Written task: Starting at the line containing "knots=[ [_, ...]", copy each line exactly, ending with the line containing "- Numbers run". Leave out everything else.

Recorded information:
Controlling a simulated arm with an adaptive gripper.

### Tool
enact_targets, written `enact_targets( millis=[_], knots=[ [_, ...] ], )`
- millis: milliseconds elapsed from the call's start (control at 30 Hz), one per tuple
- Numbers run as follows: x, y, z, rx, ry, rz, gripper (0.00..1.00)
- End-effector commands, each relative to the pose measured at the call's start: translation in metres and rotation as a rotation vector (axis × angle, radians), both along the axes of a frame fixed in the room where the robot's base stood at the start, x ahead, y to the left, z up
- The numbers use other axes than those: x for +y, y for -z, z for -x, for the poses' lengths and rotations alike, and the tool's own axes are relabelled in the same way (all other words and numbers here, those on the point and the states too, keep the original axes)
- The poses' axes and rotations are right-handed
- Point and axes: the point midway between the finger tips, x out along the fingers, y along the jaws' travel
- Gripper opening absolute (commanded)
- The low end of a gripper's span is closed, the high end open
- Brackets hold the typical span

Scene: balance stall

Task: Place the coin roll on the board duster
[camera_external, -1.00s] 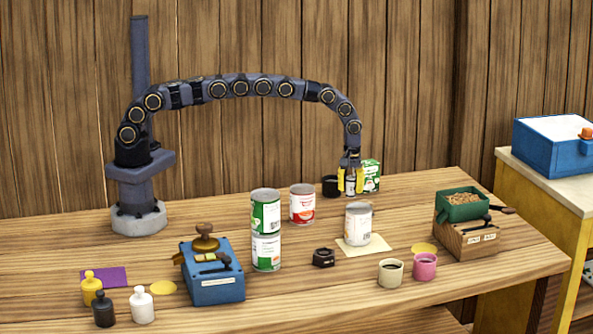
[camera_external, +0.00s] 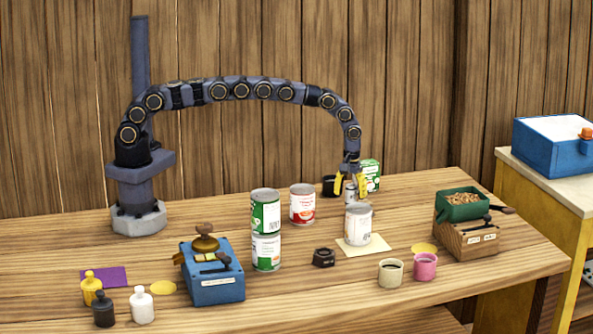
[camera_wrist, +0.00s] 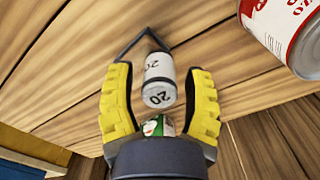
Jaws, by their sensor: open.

The output:
enact_targets, written `enact_targets( millis=[_], knots=[ [_, ...] ], )`
- millis: milliseconds elapsed from the call's start (control at 30 Hz), one per tuple
- Numbers run as follows: x, y, z, rx, ry, rz, gripper (0.00..1.00)

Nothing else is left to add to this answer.